Twitter Controlled Pet Feeder

A great project for busy pet owners. This Twitter-Controlled pet feeder automatically dispenses food in response to activity on your Twitter account. The project is controlled by an Arduino and uses the Arduino Ethernet shield to receive data from Twitter. I hacked this automatic Pet Feeder from Amazon to build this project, but you could easily modify your own motorized feeder to work.

Parts List:

(1x) Automatic Pet Feeder Amazon
(2x) 10K Ohm 1/4-Watt Carbon Film Resistor (1 package) Radioshack #271-1335
(1x) Arduino Ethernet Shield Radioshack #276-130
(4x) CdS Photoresistors 5 pack (1 package) Radioshack #276-1657
(1x) Grid-Style PC Board Radioshack #276-147
(2x) White Super-bright LED Indicator Radioshack #55050633
(1x) Male Header Pins 40 Position Jameco #160882
(4x) "D" Alkaline Batteries (1 package) Radioshack #23-865
(2x) 4.7K Ohm 1/4-Watt Carbon Film Resistor (1 package)
(2x) current limiting resistors, see the sample calculation below

from the specs of the LEDs I used:
"Continuous forward current: 30mA"
"Forward voltage: 3.6V"

using the following relationship:
V(volts) = I(amps) * R(ohms)
rearranged to:
R = V / I

we can calculate the resistance as follows:
voltage across resistor = 5V - 3.6V = 14V
1.4V / 0.03A = 47ohms

I used 100 ohm 1/4W 5% Carbon Film Resistors Radioshack #271-1311 so that the LEDs wouldn't be operating at their maximum ratings. Check the datasheet of the LEDs you use to calculate these values.

Additional Materials:
drill
Solder Radioshack #64-013
22 Gauge Wire Radioshack #278-1224

Unscrew 8 screws from the base of the pet feeder and carefully lift the bottom panel of the feeder open.  There are some wires which permanently attach the bottom panel to the body, be careful not to put too much strain on them.

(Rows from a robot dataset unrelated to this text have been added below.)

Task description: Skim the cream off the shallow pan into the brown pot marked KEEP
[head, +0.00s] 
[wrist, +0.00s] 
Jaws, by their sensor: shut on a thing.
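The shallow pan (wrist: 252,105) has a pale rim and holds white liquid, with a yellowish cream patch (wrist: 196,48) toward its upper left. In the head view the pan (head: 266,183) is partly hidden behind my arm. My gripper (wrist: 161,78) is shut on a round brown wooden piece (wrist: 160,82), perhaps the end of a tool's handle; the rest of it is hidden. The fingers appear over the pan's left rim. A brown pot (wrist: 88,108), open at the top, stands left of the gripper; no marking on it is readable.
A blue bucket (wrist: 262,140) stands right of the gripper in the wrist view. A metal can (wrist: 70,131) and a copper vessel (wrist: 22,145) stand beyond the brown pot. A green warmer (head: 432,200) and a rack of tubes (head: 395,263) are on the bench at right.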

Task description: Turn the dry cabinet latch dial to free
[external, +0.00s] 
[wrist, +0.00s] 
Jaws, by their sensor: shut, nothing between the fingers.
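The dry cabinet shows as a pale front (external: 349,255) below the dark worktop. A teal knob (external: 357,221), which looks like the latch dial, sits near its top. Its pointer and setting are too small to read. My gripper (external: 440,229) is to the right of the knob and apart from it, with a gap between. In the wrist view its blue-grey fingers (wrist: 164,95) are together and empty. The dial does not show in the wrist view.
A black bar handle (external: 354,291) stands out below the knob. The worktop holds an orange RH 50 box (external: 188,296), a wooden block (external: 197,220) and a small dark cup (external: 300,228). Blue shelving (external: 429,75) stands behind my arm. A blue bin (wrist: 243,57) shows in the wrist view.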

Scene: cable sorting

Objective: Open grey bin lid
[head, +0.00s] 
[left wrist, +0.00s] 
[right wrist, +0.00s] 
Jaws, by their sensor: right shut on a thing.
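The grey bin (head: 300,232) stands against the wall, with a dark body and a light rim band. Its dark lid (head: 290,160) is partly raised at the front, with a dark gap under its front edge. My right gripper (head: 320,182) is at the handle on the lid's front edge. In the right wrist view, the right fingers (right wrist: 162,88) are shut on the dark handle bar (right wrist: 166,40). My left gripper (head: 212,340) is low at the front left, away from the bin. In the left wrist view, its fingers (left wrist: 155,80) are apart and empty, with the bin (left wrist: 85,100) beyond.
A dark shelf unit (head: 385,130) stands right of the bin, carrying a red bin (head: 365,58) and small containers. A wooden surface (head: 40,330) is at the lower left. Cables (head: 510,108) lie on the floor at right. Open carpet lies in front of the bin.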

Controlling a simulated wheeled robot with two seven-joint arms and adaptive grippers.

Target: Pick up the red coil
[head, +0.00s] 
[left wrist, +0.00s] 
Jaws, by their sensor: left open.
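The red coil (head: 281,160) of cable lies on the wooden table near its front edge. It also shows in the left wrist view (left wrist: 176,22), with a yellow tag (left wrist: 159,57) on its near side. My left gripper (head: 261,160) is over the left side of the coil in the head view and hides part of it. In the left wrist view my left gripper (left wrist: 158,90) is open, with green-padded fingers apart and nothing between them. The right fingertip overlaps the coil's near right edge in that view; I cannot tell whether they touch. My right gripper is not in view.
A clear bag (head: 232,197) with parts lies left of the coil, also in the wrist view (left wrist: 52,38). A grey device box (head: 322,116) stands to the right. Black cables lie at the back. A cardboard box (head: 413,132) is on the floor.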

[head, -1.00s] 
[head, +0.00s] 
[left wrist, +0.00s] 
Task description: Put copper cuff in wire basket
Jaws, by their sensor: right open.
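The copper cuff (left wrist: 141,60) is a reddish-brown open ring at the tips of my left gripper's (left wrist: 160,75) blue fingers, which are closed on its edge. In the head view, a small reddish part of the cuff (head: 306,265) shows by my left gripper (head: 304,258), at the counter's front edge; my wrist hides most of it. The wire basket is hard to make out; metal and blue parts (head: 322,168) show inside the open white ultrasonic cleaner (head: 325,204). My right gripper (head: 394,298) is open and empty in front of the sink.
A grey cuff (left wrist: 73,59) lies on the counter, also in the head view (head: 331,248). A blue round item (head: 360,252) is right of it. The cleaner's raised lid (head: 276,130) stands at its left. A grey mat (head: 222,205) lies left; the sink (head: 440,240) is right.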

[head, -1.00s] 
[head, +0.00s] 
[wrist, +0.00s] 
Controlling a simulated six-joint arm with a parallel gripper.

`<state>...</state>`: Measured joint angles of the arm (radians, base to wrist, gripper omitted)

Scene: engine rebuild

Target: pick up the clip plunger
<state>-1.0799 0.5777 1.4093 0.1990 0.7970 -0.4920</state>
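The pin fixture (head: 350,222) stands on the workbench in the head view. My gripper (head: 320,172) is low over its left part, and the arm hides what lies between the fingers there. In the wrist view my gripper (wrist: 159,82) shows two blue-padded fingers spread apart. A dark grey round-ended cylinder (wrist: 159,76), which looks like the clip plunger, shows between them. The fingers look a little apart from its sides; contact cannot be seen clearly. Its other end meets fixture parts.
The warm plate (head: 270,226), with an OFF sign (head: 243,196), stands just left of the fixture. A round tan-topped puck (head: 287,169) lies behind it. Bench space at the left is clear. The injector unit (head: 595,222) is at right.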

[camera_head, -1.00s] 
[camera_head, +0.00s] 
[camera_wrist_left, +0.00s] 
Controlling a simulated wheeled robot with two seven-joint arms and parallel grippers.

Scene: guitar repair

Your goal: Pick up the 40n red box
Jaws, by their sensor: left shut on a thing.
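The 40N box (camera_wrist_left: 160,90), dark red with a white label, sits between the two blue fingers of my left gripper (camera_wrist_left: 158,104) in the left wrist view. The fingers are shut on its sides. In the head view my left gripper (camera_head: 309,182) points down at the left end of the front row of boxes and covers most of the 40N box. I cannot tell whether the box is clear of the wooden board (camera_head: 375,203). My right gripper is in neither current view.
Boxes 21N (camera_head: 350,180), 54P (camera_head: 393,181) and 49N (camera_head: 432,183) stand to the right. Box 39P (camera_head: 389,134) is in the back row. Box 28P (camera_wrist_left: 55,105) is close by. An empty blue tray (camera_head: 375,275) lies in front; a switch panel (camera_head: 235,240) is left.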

Remove six small screws from control pcb.  One of the screws is hidden under a small pcb on top of the main pcb.  Once all the screws are removed, the pcbs should easily lift off the plastic enclosure.

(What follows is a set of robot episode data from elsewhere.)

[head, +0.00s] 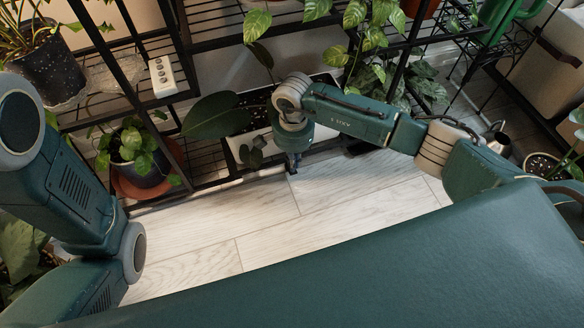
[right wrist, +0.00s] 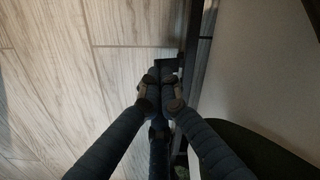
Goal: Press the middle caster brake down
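In the right wrist view a small dark block (right wrist: 167,64) sticks out from the black lower rail of the plant rack over the floor; it looks like the middle caster's brake, but its shape is hard to make out. My right gripper (right wrist: 161,82) has its dark fingers drawn together, tips just at this block; I cannot tell whether they touch it. Nothing shows held between them. In the head view my right gripper (head: 295,163) points down at the rack's front lower edge, largely hiding the caster there. My left arm shows at the left, its gripper out of frame.
The black wire rack (head: 210,182) carries a white planter (head: 238,146), a potted plant on a terracotta saucer (head: 150,188) and a power strip (head: 162,77). Leaves hang around my right arm. The pale plank floor (head: 265,225) in front is clear. A metal watering can (head: 498,140) stands right.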

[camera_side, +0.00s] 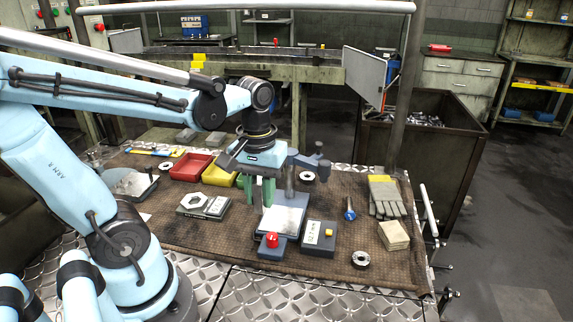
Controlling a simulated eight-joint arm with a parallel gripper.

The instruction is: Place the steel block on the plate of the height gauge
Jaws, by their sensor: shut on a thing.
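My gripper (259,196), with green fingers, points down over the middle of the bench, just left of the height gauge's post. It is shut on the steel block, which is too small and too hidden between the fingers to make out. The height gauge (291,183) has an upright post, a blue-grey head at the top right and a red knob at its front left. Its pale plate (283,219) lies just right of and in front of my fingertips. I cannot tell how high the fingertips are above the mat.
A readout box (319,237) stands right of the plate. A grey block with a hexagonal piece (204,204) lies to the left. Red (191,167) and yellow (219,174) bins stand behind.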

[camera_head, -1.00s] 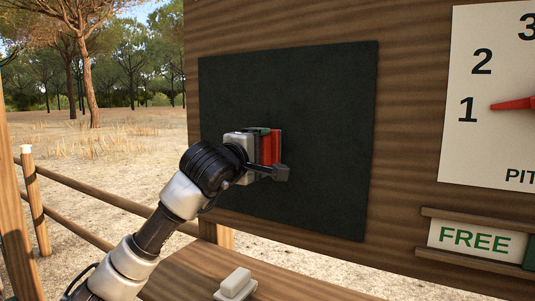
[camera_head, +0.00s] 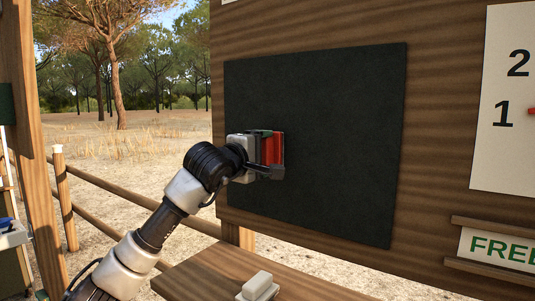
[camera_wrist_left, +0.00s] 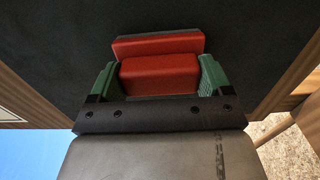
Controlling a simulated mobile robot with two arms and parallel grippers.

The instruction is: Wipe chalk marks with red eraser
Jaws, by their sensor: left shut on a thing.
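The red eraser (camera_head: 271,149) is held in my left gripper (camera_head: 265,152), in front of the left part of the dark chalkboard (camera_head: 345,130). In the left wrist view, the eraser (camera_wrist_left: 160,70) sits between the two green fingers of my left gripper (camera_wrist_left: 157,82), which are shut on it. Its far side faces the board and appears to be at or very near the surface; exact contact is hidden. No chalk marks can be made out on the visible board. My right gripper is not in view.
A wooden shelf (camera_head: 205,278) below the board carries a small white block (camera_head: 257,286). A wooden fence (camera_head: 90,213) stands at left.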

The schematic is shown above, I've also attached a fritzing document for your reference. This feeder is programmed to manually dispense food when the "set" and "volume" buttons are depressed at the same time. By wiring light sensitive resistors across these buttons we can simulate the mechanical pushbutton action as follows:
When the photoresistors are not exposed to light their resistance will be very high and the processor in the feeder will think that the buttons aren't being pressed. By telling the arduino to light up some LEDs near the photoresistors, the resistance will decrease low enough for the feeder's processor to think that the buttons are being depressed.
I've also attached two pushbuttons in the circuit so that I could manually turn the LEDs on for troubleshooting purposes. These buttons are not essential to the project (but useful).
I also be diverted some power from the feeder's four D batteries to power the arduino.

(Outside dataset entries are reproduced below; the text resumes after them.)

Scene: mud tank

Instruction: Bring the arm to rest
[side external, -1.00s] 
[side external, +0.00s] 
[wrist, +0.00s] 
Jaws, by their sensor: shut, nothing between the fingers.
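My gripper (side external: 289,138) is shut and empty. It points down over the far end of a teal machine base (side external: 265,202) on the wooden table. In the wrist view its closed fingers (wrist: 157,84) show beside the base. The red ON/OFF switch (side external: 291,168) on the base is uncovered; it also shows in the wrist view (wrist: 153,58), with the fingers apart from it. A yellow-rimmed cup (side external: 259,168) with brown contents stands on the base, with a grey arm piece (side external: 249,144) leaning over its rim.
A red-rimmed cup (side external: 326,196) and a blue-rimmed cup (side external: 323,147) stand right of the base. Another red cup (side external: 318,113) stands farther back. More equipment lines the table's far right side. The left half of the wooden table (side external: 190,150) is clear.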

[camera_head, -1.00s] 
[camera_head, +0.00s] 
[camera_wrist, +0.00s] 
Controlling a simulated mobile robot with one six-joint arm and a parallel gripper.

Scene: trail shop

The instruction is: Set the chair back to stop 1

Locate the "volume" and "set" buttons on the pcb (compare with the labels on the outside of the feeder enclosure).  Remove the tape and small circular metal covering from these buttons (figure 2).  You will see two exposed traces on each button.  Each outer trace has two holes drilled in it (see figure 1).  Drill two additional holes in the pcb, one in each of the inner circular button traces (figure 3).

Solder four wires to the control pcb so each of the four exposed button traces has one wire electrically connected to it.

Screw the control pcb back onto the feeder enclosure.

The protoboard will house the circuitry that allows the arduino to interface with the feeder's control pcb. This board will attach directly to the pins on the arduino ethernet shield. Solder header pins to the protoboard so that it can snap into the power, analog, and digital 0-7 pins on the arduino ethernet shield.

Solder two 100ohm resistors to the protoboard.  One resistor should be electrically connected to the header pin for arduino digital pin 2 and the other resistor to digital pin 3 (figure 2).  Bend the leads of two white LEDs and solder to the copper side of the protoboard as shown in figures 3 and 4.  Solder a (red) jumper wire between each of the 100ohm resistors and the anodes of each of the white LEDs (figures 5 and 6).  Solder two (black) jumper wires between the cathodes of both LEDs and the to arduino ground (figure 7 and 8).

Solder one large and one small photoresistor (from the set of five) in series on the protoboard (make sure they are on the same side as the LEDs). Bend the leads of the photoressitros so that they are pointed directly at one of the LEDs. Solder a 4.7kOhm and 10kOmh resistor in series with these two photoresistors (fig 4).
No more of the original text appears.